As one might suspect, this absolutely horrified me and provoked a perhaps too excited anti-regulation rant (and anti-French, there being some French people nearby to gratuitously insult for having foisted the idiocy of a particularly rigid version of Civil Code thinking off on the Med. Basin. Afraid they merely ignored me, but I do believe I got under their skin.) on my part, where I believe my best point was quite simply that all this creation and failure is going on anyway, but only in the black or grey market where for lack of proper legal protections, financing, etc. really renders the economy less stable – although it does render the formal economy more ‘stable’ in a rather conservative, rent seeking fashion. Forgone growth for a false sense of stability and continuity. The sense of continuity I think is important.

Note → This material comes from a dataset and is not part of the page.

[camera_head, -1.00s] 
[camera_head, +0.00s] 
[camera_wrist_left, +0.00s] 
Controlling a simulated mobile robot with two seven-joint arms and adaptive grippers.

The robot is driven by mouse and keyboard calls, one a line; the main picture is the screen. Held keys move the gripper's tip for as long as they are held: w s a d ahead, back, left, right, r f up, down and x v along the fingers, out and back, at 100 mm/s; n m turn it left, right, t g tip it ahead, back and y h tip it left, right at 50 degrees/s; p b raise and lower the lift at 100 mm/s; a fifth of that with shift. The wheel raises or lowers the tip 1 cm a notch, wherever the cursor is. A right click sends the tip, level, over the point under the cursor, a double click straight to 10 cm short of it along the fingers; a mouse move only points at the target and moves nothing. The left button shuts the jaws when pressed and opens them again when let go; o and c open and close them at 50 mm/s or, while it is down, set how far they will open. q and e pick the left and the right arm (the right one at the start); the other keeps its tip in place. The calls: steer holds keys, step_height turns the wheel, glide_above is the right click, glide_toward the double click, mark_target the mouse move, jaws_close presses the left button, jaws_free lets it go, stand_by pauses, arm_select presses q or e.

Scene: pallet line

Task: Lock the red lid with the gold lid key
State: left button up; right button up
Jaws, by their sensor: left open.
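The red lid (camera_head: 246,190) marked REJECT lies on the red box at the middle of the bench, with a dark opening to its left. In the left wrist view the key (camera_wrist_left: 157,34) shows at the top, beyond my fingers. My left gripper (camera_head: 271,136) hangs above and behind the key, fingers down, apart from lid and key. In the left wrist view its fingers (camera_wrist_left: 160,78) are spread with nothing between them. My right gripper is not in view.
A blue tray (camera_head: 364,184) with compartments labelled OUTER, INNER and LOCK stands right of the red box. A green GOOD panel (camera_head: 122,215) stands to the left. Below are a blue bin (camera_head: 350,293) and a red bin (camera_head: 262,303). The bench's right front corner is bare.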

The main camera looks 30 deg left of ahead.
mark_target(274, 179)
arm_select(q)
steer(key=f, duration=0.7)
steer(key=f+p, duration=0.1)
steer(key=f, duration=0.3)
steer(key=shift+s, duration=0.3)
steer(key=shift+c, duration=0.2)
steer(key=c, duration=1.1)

Rather a similar situation to the situation in labor market regulation where they are always copying the most ‘protective’ regulations to “protect” the workers – and manage by doing this to squeeze a significant percentage of employment out into the grey / black markets where no protection at all exists. The moronic mistake of the anti-globos, pushing for more “protection” for workers in terms of useless laws that will only present opportunities for rent seeking corruption and blithering on a “fair trade” as a polite way of saying “protection.”

In the end we only partly agreed – I think largely because she wants to pretend to agree with me, I doubt I convinced her of the evils of government regulation in such areas.

[edited]
I note that contra certain rumours, this was not in fact a date. Just wanted to clear that up. On dates I talk about concrete business.